STORED DATA:
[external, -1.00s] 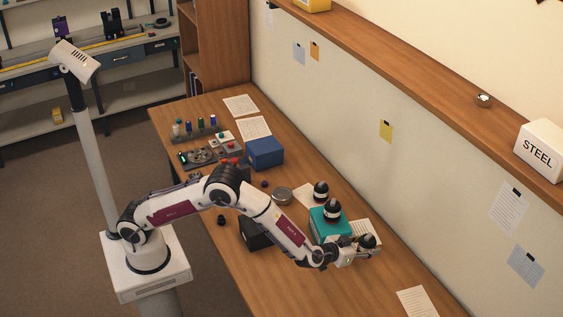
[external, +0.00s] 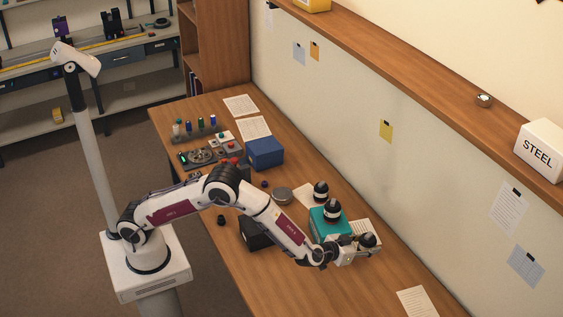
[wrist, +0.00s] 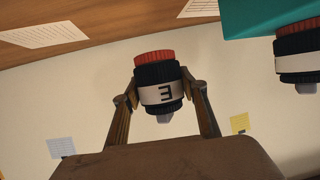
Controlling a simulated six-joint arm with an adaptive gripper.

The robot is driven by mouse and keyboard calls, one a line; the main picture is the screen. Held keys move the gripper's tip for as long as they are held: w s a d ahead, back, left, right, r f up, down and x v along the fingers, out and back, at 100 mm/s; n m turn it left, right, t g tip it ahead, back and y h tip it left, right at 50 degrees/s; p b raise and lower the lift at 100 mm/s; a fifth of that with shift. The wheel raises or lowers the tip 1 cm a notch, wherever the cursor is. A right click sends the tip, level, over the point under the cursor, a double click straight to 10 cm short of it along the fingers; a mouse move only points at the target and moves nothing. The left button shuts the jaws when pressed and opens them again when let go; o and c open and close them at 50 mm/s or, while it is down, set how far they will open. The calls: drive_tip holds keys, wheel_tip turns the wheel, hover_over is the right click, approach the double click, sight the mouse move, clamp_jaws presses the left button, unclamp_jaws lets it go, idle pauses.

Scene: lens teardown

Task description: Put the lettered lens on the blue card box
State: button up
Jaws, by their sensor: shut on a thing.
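My gripper (external: 364,250) is shut on a black lens (external: 368,239), to the right of the teal box. In the wrist view my gripper (wrist: 160,97) has one finger on each side of the lens (wrist: 158,75); its white band carries a letter that looks like an upside-down E, and its ribbed end is red. The blue card box (external: 265,153) stands farther back on the bench, left of the lens. Nothing shows on its top.
A teal box (external: 325,230) bears another banded black lens (external: 332,211); a third black lens (external: 321,190) stands behind it.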

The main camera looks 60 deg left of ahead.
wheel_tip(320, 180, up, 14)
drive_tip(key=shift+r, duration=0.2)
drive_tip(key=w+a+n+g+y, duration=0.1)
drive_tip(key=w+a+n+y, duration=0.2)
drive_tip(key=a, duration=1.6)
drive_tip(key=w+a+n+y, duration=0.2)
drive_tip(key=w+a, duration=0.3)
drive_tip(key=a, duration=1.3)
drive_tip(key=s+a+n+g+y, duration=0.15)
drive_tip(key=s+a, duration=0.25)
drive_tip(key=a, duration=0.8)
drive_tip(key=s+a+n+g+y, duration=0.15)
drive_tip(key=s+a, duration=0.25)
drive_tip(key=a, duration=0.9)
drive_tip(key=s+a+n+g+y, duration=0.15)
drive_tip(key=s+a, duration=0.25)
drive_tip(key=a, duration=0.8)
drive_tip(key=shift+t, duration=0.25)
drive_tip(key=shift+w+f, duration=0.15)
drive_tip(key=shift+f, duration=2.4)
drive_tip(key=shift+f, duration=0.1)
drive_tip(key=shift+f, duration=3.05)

TASK OBJECTIVE: Leave out the pictures and output the rest of the material exactly as written.

EXPECTED ANSWER:
[external, -1.00s] 
[external, +0.00s] 
[wrist, +0.00s] 
Controlling a simulated six-joint arm with an adaptive gripper.

The robot is driven by mouse and keyboard calls, one a line; the main picture is the screen. Held keys move the gripper's tip for as long as they are held: w s a d ahead, back, left, right, r f up, down and x v along the fingers, out and back, at 100 mm/s; n m turn it left, right, t g tip it ahead, back and y h tip it left, right at 50 degrees/s; p b raise and lower the lift at 100 mm/s; a fifth of that with shift. The wheel raises or lowers the tip 1 cm a notch, wherever the cursor is. A right click sends the tip, level, over the point under the cursor, a double click straight to 10 cm short of it along the fingers; a mouse move only points at the target and moves nothing. The left button shuts the jaws when pressed and opens them again when let go; o and c open and close them at 50 mm/s or, while it is down, set how far they will open. The calls: drive_tip holds keys, wheel_tip turns the wheel, hover_over is the right click, approach the double click, sight the mouse move, clamp_jaws presses the left button, unclamp_jaws lets it go, idle pauses.

Scene: lens teardown

Task description: Put the lettered lens on the blue card box
State: button up
Jaws, by their sensor: shut on a thing.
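My gripper (external: 364,250) is shut on a black lens (external: 368,239), to the right of the teal box. In the wrist view my gripper (wrist: 160,97) has one finger on each side of the lens (wrist: 158,75); its white band carries a letter that looks like an upside-down E, and its ribbed end is red. The blue card box (external: 265,153) stands farther back on the bench, left of the lens. Nothing shows on its top.
A teal box (external: 325,230) bears another banded black lens (external: 332,211); a third black lens (external: 321,190) stands behind it.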

The main camera looks 60 deg left of ahead.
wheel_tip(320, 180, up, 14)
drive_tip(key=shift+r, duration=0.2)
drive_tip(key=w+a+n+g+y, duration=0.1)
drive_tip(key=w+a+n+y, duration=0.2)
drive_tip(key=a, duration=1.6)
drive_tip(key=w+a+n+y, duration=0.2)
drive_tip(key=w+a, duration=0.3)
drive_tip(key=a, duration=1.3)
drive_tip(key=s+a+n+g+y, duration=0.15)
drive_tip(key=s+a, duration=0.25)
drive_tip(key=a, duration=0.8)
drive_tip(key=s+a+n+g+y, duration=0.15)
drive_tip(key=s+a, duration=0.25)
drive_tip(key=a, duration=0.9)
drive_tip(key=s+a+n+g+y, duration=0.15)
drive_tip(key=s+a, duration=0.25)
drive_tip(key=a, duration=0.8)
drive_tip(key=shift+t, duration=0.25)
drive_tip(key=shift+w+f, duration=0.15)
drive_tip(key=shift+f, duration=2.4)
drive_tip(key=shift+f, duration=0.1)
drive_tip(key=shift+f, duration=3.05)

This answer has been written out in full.